Note the gap of several months.
If you're like me, you've also moved across country, cash up front to the moving company. I'd also paid first and last month's rent on an apartment, and had to insure my car anew. Fortunately, my first job paid half a pay check in September to those of us who'd just moved to join the faculty. That helped with some of the expenses that had to be paid for real, moving, rent, student loans, but didn't really leave much left over. So we all lived on our credit cards and tried not to overextend ourselves beyond redemption.
I moved to the Midwest complete with a massive oldish automobile euphemistically called the Land Yacht and four pairs of footwear--a pair of old, unlined leather boots complete with multicolored fungus that looked (and still looks) like someone missed the porcelain god after a bout with too much alcohol, a pair of Birkenstocks, a pair of ratty tennis shoes in even worse shape than my boots, and a pair of horribly uncomfortable pumps I'd bought to match my power blue interview suit.
Things were a bit tight that first month: My apartment didn't have a refrigerator, but I was used to living without one in a previous life, so that was manageable. I taught in Birkenstocks. And since I'd already lived on half my October salary through September, things were still tight through October.
Only one thing had really changed, and that one thing was the weather. It got cold. And when I say cold, I don't mean the I-should-put-a-sweater-on-in-the-evening cold that I'd mostly grown up with. I mean the cold that comes when that white stuff falls out of the sky and sticks to the ground, the cold that leads every plant in the area to wish it could follow migratory birds south, the cold that makes a refrigerator seem warm.
The upside was that I no longer really needed a refrigerator to keep food overnight.

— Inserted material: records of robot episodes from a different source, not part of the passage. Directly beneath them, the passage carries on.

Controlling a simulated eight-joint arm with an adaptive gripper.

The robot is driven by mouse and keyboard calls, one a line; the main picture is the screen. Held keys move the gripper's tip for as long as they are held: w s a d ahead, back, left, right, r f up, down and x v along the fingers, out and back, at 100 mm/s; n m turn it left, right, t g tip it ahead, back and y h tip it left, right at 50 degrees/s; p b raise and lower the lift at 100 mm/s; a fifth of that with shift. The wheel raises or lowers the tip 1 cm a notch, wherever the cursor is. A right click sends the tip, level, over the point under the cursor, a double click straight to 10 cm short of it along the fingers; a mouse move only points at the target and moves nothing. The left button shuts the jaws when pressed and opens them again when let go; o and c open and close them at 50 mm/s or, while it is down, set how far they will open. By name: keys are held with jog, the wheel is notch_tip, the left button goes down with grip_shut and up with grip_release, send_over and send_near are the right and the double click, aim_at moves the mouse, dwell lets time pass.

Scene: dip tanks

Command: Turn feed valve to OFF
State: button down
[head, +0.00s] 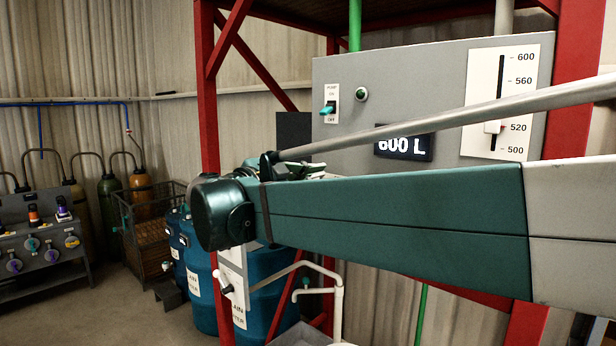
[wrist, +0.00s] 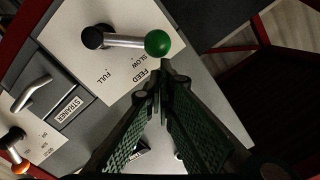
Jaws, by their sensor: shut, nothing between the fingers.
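The feed valve's lever (wrist: 125,41) shows in the wrist view, with a dark pivot at its left end and a green ball knob (wrist: 158,43) at its right end. It stands on a pale label plate (wrist: 72,30) that reads FEED, FULL and SLOW, all upside down here. I see no OFF mark beside this lever. My gripper (wrist: 166,82) is shut and empty, its tips just below the green knob in the picture and seemingly apart from it. In the head view my arm hides the gripper and the feed valve cannot be made out.
In the wrist view a STRAINER handle (wrist: 33,92) and an orange-knobbed lever (wrist: 14,138) lie left. In the head view a grey panel (head: 420,75) carries a pump switch (head: 328,108), a 600 L display (head: 404,146) and a slider scale (head: 500,100). Red posts (head: 207,90) frame it.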

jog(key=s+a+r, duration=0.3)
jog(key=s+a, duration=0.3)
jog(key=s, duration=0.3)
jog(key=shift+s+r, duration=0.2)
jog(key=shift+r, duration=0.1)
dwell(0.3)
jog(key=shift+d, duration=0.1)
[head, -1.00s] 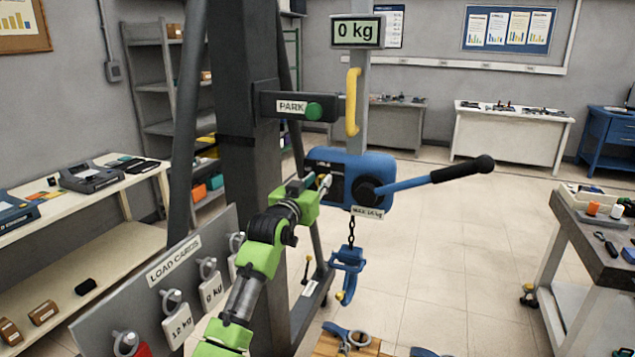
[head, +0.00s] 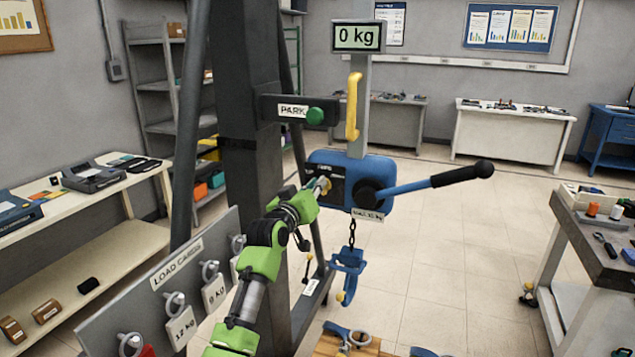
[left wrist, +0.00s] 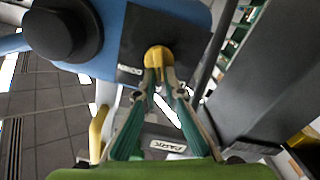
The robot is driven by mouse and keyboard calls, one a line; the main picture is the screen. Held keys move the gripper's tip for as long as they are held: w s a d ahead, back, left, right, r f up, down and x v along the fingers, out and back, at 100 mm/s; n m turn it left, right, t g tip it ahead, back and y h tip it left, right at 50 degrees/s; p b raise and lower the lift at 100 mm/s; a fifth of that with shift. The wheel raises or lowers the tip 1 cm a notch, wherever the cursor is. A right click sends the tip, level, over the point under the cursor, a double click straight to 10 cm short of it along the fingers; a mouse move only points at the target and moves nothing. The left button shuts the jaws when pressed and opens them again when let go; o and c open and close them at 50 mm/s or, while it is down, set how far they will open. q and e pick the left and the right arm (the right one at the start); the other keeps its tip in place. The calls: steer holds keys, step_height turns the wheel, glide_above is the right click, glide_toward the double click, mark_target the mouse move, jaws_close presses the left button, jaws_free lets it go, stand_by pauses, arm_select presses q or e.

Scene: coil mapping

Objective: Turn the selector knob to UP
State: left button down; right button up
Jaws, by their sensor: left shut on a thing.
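The blue hoist body (head: 380,170) hangs on the grey post, with a black selector panel (head: 338,172) on its left face. The selector knob is small and yellow; it shows in the left wrist view (left wrist: 157,55) and at the panel in the head view (head: 326,185). My left gripper (head: 322,187) is shut on the knob, its two green fingers (left wrist: 160,82) meeting at it. A label reading DOWN (left wrist: 130,70) shows upside down beside the knob. The other labels are too small to read surely, and the knob's pointing direction is unclear. My right gripper is out of view.
A long lever (head: 430,183) with a black grip sticks out right of the hoist. A chain and blue hook (head: 347,265) hang below. The load card board (head: 170,290) stands at lower left.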

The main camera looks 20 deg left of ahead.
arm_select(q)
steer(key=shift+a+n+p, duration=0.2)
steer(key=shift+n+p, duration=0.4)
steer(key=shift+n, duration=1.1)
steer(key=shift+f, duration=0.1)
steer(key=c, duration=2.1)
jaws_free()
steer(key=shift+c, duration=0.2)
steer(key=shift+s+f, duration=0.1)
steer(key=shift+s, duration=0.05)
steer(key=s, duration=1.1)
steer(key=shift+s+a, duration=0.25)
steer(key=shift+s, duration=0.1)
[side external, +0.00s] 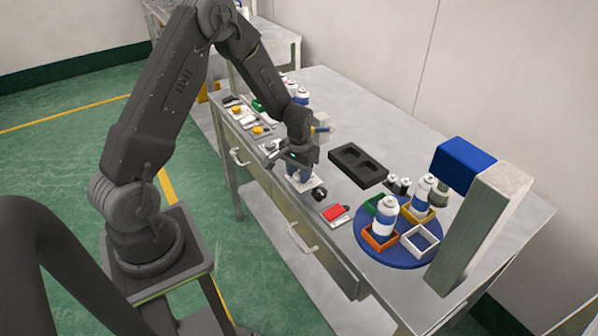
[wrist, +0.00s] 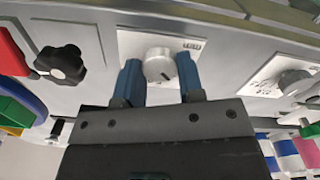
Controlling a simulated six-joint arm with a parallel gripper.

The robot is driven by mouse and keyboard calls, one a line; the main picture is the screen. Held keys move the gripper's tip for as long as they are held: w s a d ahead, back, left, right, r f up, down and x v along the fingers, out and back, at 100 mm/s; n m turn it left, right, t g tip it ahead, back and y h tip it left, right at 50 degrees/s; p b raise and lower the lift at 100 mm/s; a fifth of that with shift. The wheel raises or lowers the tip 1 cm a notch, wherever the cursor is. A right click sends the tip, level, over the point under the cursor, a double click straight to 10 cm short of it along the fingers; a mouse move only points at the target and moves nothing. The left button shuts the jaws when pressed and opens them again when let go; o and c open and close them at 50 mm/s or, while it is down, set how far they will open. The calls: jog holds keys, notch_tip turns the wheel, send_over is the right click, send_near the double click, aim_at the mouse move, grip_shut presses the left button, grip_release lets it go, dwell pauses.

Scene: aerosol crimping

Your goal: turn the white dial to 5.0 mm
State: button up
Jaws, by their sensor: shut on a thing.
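The white dial (wrist: 159,66) sits on a pale scale plate (wrist: 192,44) fixed to the steel bench, near the top middle of the wrist view. A dark pointer mark shows on its face, but the scale's print is too small to read. My gripper (wrist: 160,78) has its two blue fingers on either side of the dial and is shut on it. In the side view my gripper (side external: 299,174) points down at the front part of the bench and hides the dial.
A black star knob (wrist: 62,65) is left of the dial in the wrist view, and a second round dial (wrist: 293,80) is to the right. In the side view, a black tray (side external: 357,166), a blue turntable (side external: 385,256) with cans and a press column (side external: 480,225) stand farther right.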

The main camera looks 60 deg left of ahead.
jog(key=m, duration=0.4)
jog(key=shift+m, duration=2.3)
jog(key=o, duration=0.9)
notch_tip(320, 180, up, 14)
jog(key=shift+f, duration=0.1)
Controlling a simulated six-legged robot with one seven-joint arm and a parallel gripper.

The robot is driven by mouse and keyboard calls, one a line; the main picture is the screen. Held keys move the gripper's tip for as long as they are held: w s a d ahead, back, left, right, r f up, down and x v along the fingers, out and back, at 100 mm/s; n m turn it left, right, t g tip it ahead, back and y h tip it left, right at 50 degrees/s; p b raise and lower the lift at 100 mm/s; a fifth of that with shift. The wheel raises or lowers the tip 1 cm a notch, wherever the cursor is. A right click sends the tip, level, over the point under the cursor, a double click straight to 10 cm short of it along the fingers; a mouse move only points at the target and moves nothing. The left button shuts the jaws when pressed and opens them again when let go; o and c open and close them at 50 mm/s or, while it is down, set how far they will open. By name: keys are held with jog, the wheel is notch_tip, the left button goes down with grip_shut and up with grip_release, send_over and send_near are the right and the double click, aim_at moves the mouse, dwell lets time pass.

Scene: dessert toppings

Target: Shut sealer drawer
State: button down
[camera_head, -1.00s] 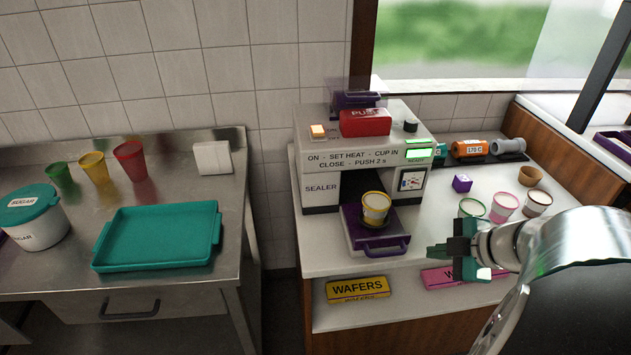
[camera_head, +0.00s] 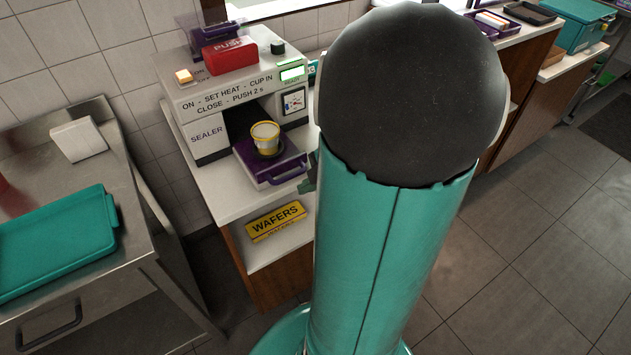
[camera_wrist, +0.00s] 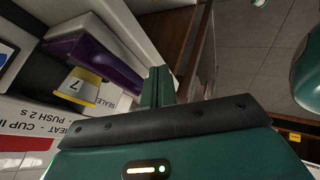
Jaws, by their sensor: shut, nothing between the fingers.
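The sealer (camera_head: 208,146) stands on the white counter with its purple drawer (camera_head: 290,156) pulled out. A yellow-rimmed cup (camera_head: 265,137) with pale contents stands upright in the drawer. In the wrist view the drawer (camera_wrist: 112,68) and the yellow cup band (camera_wrist: 80,88) marked 7 show at left. My gripper (camera_wrist: 158,75) is shut and empty, its fingers to the right of the drawer front. I cannot tell whether they touch it. In the head view my arm hides most of the gripper; only a teal bit shows right of the drawer handle.
A red PUSH block (camera_head: 230,56) and a lit orange switch (camera_head: 184,76) are on the sealer's top. A yellow WAFERS box (camera_head: 275,220) lies on the shelf below. A teal tray (camera_head: 60,245) rests on the steel table at left. Floor is open at right.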

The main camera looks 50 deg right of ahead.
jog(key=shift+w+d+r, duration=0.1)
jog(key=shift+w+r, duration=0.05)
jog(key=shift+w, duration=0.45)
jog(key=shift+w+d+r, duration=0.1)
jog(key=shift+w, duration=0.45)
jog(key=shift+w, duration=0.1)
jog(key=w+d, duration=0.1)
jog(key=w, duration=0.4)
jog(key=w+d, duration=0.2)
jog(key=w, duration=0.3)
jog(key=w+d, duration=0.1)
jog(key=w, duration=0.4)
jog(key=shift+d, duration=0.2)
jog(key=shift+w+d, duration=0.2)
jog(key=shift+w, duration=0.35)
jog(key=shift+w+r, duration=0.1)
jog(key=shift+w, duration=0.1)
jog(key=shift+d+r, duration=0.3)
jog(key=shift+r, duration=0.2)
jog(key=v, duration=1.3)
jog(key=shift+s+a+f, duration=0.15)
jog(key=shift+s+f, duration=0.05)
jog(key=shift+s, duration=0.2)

The downside was that I was still teaching in Birkenstocks. I unfashionably wore socks with my Birkies, remembering with horror the comments at my undergraduate school about how we knew it was winter when the profs "wore socks with their Birkenstocks." My hope was to hold off until long enough that my credit card closing date would pass so that I wouldn't have to face paying off the card before my November paycheck came and cleared.

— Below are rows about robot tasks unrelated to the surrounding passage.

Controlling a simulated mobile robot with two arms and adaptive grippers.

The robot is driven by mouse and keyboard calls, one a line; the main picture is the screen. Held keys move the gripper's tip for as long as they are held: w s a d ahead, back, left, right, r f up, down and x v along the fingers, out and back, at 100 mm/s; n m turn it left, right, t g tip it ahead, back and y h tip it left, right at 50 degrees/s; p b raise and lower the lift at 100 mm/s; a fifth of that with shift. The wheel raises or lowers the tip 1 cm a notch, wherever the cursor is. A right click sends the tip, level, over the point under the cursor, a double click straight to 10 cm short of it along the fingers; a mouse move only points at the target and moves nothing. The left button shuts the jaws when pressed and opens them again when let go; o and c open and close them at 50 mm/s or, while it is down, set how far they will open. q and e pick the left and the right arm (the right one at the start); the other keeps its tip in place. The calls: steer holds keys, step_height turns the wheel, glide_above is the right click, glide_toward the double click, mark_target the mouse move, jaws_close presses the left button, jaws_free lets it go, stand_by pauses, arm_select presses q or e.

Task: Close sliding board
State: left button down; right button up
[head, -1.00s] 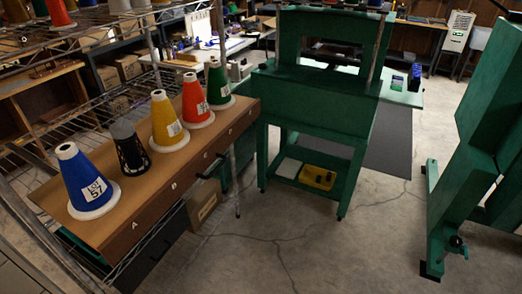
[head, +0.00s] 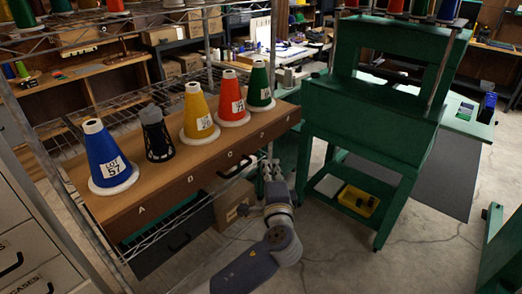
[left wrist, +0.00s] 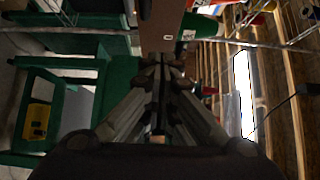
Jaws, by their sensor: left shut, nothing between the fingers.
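The sliding board (head: 165,188) is a long brown wooden board on a wire rack in the head view, its front edge lettered. It juts out from the rack and carries a row of cones. My left gripper (head: 272,168) is shut and empty, at the front of the board near its far right end. In the left wrist view, the closed fingers (left wrist: 158,82) point at the brown board (left wrist: 160,25). I cannot tell whether they touch it. My right gripper is not in view.
A green machine stand (head: 365,120) is close to the right of my arm. Concrete floor is open in front.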

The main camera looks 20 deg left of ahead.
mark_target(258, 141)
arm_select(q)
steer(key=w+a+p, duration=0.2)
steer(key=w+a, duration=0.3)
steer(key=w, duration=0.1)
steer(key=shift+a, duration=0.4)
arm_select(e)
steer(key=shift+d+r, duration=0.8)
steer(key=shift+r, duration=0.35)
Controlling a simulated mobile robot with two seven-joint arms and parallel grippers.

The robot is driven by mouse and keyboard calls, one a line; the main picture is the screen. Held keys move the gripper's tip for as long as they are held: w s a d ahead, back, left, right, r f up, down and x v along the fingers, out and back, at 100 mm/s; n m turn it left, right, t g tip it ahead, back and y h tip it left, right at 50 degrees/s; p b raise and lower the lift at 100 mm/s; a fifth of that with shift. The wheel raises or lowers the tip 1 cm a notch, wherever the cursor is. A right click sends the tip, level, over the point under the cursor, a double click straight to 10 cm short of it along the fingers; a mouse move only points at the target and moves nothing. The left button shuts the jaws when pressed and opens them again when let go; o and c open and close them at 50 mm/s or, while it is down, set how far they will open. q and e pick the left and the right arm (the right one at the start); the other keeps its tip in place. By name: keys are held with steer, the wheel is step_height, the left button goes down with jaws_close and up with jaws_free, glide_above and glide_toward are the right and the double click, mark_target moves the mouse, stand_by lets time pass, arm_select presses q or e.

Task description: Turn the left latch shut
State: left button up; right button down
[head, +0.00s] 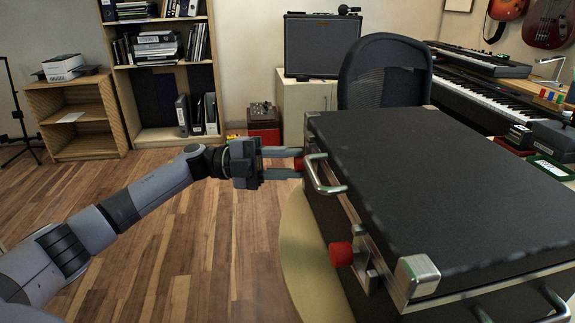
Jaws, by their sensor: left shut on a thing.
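A large black case (450,170) with metal edges and corners fills the right side. Its side facing left has a metal handle (322,176) and two latches with red knobs. The far latch's red knob (298,164) is between the fingers of my left gripper (285,164), which is shut on it. The fingers hide part of this knob and its latch plate, so I cannot tell how far it is turned. The near latch's red knob (341,254) sticks out to the left, clear of my gripper. My right gripper is not in view.
The case rests on a round pale surface (305,270). Wooden floor (180,260) is open to the left. Behind stand a bookshelf (165,135), an amplifier (320,45) and an office chair (385,72). Keyboards (495,98) stand at the back right.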

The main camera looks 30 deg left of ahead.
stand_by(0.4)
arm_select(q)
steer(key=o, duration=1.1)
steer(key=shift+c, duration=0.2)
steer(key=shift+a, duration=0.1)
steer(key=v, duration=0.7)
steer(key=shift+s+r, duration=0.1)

Then the day came, oh glorious day! Credit card closed, I clambered into the Land Yacht and drove to the "city" half an hour away where there was a mall with clothing and shoe stores, found myself a pair of regular SHOES that didn't collect snow under the toes the way Birkenstocks do and that didn't slip all the heck all over the place when there was a hint of moisture on the linoleum in the classroom building.
It was HEAVEN! I could barely contain my joy, and practically danced into the office building to show my co-workers. One of them looked a little disappointed.
I found out a couple years later that they'd started a pool and taken bets on when I'd break down and wear something other than Birkenstocks, and she'd lost. And yes, I was a source of some amusement to the faculty who'd already adjusted to snow living.